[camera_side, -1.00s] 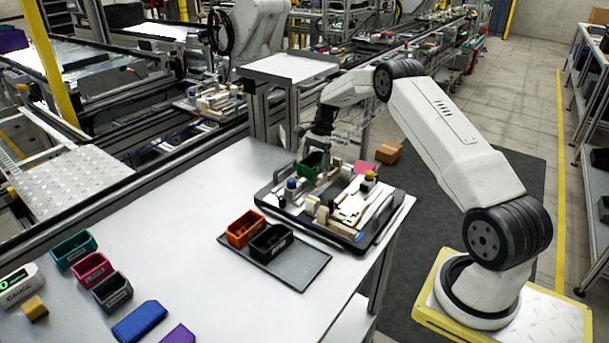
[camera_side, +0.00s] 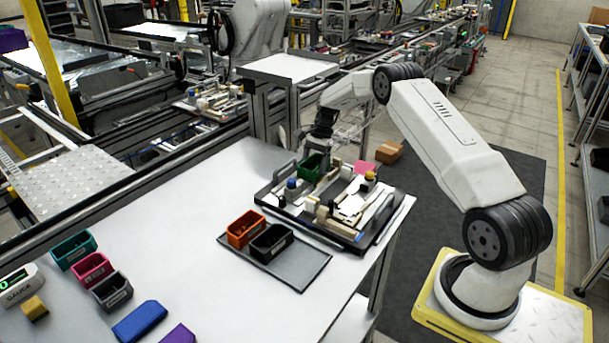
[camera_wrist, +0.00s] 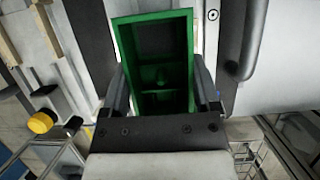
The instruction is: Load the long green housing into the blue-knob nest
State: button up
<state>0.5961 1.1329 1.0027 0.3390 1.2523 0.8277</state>
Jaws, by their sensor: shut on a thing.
══════════
REQUIREMENTS: Send back the data above word for word, with the pictures left out.

EXERCISE RESPONSE:
[camera_side, -1.00s] 
[camera_side, +0.00s] 
[camera_wrist, +0.00s] 
The instruction is: Load the long green housing into the blue-knob nest
State: button up
<state>0.5961 1.1329 1.0027 0.3390 1.2523 0.8277</state>
Jaws, by their sensor: shut on a thing.

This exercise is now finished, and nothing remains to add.